2026 research: 88% of data breaches are caused by human error. The human element was a factor in 60% of breaches in 2025. Organisations with regular cybersecurity training for employees experience 70% fewer successful phishing attacks. Financial losses from phishing hit $17.4 billion globally in 2024 — a 45% year-over-year increase.

 

Those numbers reflect a consistent truth: the most effective investment a business can make in cyber security is not another tool — it is a better-trained team. And the return is measurable. Organisations that treat cybersecurity training for employees as a strategic priority rather than an annual compliance exercise materially reduce their breach risk.

The challenge in 2026 is that the training most NZ businesses are running was designed for a threat landscape that no longer exists. Our employee security awareness guide covers the broader security culture context, but this post focuses specifically on what the training content itself must now include.

What the Old Cybersecurity Training Assumptions Got Wrong

Most cybersecurity training programmes for employees were built around a specific set of assumptions. Every one of them has been overtaken by events.

Cybersecurity training evolution -- flat vector comparison of old phishing recognition approach versus 2026 AI-aware verification protocol training

Assumption 1: employees can spot phishing by looking for bad grammar

This was reasonable advice in 2020. It is actively misleading in 2026. AI generates phishing emails that are grammatically perfect, contextually accurate, and personalised using publicly available information about the recipient — their role, their colleagues, their recent projects. The emails are indistinguishable from legitimate internal communication.

AI-generated messages achieve a 54% click-through rate compared to 12% for traditional phishing. Training that teaches staff to look for typos and suspicious formatting is preparing them for an attack type that has been almost entirely replaced.

Assumption 2: annual training is sufficient

Annual training produces annual awareness. The threat landscape changes quarterly. A training programme run once per year cannot keep pace with the speed at which attack methods evolve. Deepfake-as-a-Service platforms did not exist in meaningful form in early 2024. Voice cloning capable of fooling most recipients from three seconds of audio was not operationally widespread until 2025. Annual training would have missed both entirely.

Assumption 3: phishing is the only threat that needs training coverage

Phishing is the most common entry point. It is not the only one. Cybersecurity training for employees in 2026 must also cover vishing — voice phishing using AI-cloned audio — deepfake video calls requesting financial authorisation, pretexting scenarios that build credibility over multiple interactions, and business email compromise that impersonates executives convincingly enough to bypass verification habits.

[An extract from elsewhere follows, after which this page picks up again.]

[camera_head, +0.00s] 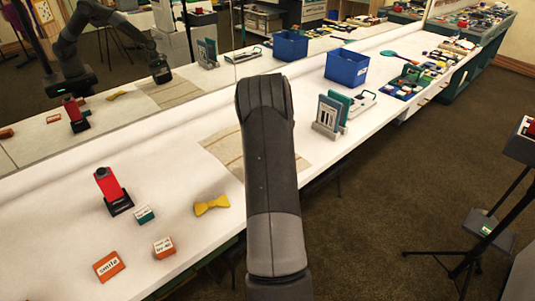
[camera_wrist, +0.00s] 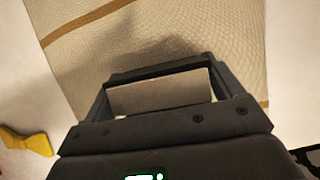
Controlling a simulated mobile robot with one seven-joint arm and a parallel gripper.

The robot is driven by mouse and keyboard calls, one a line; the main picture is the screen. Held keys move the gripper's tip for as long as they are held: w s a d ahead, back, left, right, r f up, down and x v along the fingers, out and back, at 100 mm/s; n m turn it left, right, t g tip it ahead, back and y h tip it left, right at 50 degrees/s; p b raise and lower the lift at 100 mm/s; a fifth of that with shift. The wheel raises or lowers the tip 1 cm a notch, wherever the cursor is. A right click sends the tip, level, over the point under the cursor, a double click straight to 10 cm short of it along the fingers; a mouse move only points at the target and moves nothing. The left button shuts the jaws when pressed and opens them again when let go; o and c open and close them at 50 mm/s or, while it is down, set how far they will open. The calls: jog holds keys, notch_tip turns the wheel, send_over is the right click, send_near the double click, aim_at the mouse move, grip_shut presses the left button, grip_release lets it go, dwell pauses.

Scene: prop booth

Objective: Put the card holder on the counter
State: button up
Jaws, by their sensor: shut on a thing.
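The white counter (camera_head: 55,215) runs diagonally from the lower left to the far right in the head view. My gripper (camera_wrist: 160,84) is shut on a pale, flat-faced thing (camera_wrist: 162,94), which I take to be the card holder. Only one plain face of it shows between the dark jaws; its full shape is hidden. In the wrist view both are over the beige striped cloth (camera_wrist: 222,45), which lies on the counter. A shadow falls on the cloth; I cannot tell the height. In the head view my arm hides the gripper and the held thing.
A yellow bow tie (camera_head: 211,205), a red stapler-like thing (camera_head: 110,185) and small lettered blocks (camera_head: 108,266) lie left of the cloth. A grey rack (camera_head: 328,115) and blue bin (camera_head: 347,68) stand right. A mirror (camera_head: 215,45) lines the back. Bare counter lies between.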

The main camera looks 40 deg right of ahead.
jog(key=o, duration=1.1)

Assumption 4: training is a compliance exercise

Training treated as a tick-box compliance activity changes nothing. Completing a module and collecting a certificate does not produce a staff member who pauses before clicking a suspicious link or verifies an unusual payment request by phone. Behavioural change requires repetition, simulation, and a culture in which reporting suspicious activity is encouraged rather than ignored.

 

Training Element Old approach (pre-2025) Required approach (2026)
Content Spot bad grammar and suspicious links Recognise AI-generated content, deepfakes, voice cloning
Frequency Annual module Quarterly updates with ongoing simulations
Format Passive video or slide completion Interactive scenarios, phishing simulations, vishing drills
Scope Email phishing only Phishing, vishing, smishing, deepfake video, pretexting, BEC
Outcome Completion certificate Measurable behaviour change and reduced click rates
Culture Individual compliance responsibility Shared team responsibility with leadership modelling

 

What Cybersecurity Training for Employees Must Cover in 2026

An effective cybersecurity training programme for NZ employees in 2026 needs to address the full attack surface staff face — not just the entry point.

AI-powered phishing recognition

Staff need to understand that the absence of bad grammar is no longer a safety signal. Training should include real examples of AI-generated phishing emails alongside legitimate communications and require participants to identify the differences. The goal is not to produce staff who can detect every AI-generated message — that is increasingly impossible. The goal is to build a default verification habit for any message requesting credentials, payment, or urgent action.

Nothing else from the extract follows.